Reports claim the FBI are now also looking into alleged corruption during the bidding process of the World Cups in Russia and Qatar respectively.
Speaking in the House of Commons in Westminster the UK’s sports secretary, John Whittingdale, has issued a rallying call that England is “ready” to host the 2022 World Cup if need be:“If FIFA came forward and asked us to consider hosting it, we have the facilities in this country and of course we did mount a very impressive, if unsuccessful, bid to host the 2018 World Cup.
“In terms of the decision to hold the 2022 World Cup in Qatar, that is obviously something which we are watching, but at the moment that decision stands.
“If it were decided to change that, I think as the chairman of the English FA Greg Dyke observed, if Russia hosts the World Cup in 2018 it does seem very unlikely that another European country would host it in 2022.”
Whittingdale is correct.

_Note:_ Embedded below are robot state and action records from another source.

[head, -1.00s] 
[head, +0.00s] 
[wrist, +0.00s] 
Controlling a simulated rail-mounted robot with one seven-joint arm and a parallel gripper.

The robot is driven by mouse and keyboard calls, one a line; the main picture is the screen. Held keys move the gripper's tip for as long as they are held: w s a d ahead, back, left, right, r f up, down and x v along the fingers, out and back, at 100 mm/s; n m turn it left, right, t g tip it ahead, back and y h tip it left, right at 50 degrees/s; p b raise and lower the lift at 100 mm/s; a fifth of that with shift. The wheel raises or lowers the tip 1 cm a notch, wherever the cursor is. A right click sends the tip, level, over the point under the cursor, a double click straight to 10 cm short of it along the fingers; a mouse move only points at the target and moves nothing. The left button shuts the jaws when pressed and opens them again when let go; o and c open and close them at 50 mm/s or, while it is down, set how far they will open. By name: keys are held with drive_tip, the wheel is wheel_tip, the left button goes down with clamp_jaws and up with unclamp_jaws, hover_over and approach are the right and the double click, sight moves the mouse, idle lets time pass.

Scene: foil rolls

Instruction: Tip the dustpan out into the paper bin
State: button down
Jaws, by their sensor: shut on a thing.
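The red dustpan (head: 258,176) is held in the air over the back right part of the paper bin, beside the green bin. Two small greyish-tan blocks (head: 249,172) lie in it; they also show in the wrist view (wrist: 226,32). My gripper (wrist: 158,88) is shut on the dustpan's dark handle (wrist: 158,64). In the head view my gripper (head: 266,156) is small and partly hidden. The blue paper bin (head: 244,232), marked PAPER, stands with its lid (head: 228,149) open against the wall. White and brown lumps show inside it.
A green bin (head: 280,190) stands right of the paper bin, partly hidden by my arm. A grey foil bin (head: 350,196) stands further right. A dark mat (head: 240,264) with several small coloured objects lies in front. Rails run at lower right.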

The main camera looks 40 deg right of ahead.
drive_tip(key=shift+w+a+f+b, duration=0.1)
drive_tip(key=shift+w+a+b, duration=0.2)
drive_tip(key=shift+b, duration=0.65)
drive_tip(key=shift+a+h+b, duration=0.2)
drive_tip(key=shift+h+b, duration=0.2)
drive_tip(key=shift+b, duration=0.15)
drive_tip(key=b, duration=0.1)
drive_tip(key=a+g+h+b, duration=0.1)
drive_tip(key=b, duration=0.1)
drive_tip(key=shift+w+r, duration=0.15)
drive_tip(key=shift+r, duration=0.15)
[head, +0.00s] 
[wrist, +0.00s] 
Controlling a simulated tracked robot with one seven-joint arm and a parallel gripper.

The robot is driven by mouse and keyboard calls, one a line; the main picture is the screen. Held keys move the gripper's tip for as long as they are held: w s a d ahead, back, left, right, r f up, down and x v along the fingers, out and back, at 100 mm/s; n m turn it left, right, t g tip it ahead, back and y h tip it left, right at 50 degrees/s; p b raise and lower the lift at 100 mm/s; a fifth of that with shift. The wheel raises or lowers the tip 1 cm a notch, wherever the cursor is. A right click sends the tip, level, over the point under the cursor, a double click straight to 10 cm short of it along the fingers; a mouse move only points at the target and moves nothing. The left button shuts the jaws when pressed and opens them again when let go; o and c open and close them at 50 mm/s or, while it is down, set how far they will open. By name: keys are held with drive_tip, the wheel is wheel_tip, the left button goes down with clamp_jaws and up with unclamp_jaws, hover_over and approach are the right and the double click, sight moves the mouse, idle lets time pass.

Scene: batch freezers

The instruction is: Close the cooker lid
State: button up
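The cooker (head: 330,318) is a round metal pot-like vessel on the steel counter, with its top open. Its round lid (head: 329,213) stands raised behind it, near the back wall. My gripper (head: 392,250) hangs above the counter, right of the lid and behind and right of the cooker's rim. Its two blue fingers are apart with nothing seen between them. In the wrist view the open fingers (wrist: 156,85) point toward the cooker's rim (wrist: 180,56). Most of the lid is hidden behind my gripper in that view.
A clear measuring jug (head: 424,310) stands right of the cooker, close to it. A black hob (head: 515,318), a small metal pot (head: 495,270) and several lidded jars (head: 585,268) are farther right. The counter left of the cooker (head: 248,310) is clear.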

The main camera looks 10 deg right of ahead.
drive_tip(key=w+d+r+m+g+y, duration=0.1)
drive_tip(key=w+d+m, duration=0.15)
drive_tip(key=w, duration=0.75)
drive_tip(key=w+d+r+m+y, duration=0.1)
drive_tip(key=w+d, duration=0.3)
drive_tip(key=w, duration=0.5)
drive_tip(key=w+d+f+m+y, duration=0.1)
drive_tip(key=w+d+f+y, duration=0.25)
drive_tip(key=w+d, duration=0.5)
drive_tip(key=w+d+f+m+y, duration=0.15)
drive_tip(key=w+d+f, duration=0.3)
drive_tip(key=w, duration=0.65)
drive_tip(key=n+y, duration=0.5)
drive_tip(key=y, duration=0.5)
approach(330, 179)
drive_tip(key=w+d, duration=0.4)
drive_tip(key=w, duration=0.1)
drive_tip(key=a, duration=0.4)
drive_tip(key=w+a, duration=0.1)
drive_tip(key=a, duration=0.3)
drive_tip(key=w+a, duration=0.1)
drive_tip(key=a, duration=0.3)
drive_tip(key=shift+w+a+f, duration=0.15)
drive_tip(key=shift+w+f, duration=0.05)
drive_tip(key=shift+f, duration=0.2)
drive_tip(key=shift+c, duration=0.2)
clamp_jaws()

England could probably host a World Cup at a weeks notice. So could a handful of other nations around the world, including Germany, Spain, Japan, Australia and the USA.
FIFA’s rules are stacked up against England though as the World Cup has to take place on another continent after Russia 2018, paving the way for the United States of America, Australia and others. But if Russia was to be convicted of corruption in the bidding process for the 2018 World Cup... You never know.
There are a lot of if’s and but’s here but after not hosting a World Cup since 1966, the home of soccer is eager to see the biggest tournament of all return to home soil.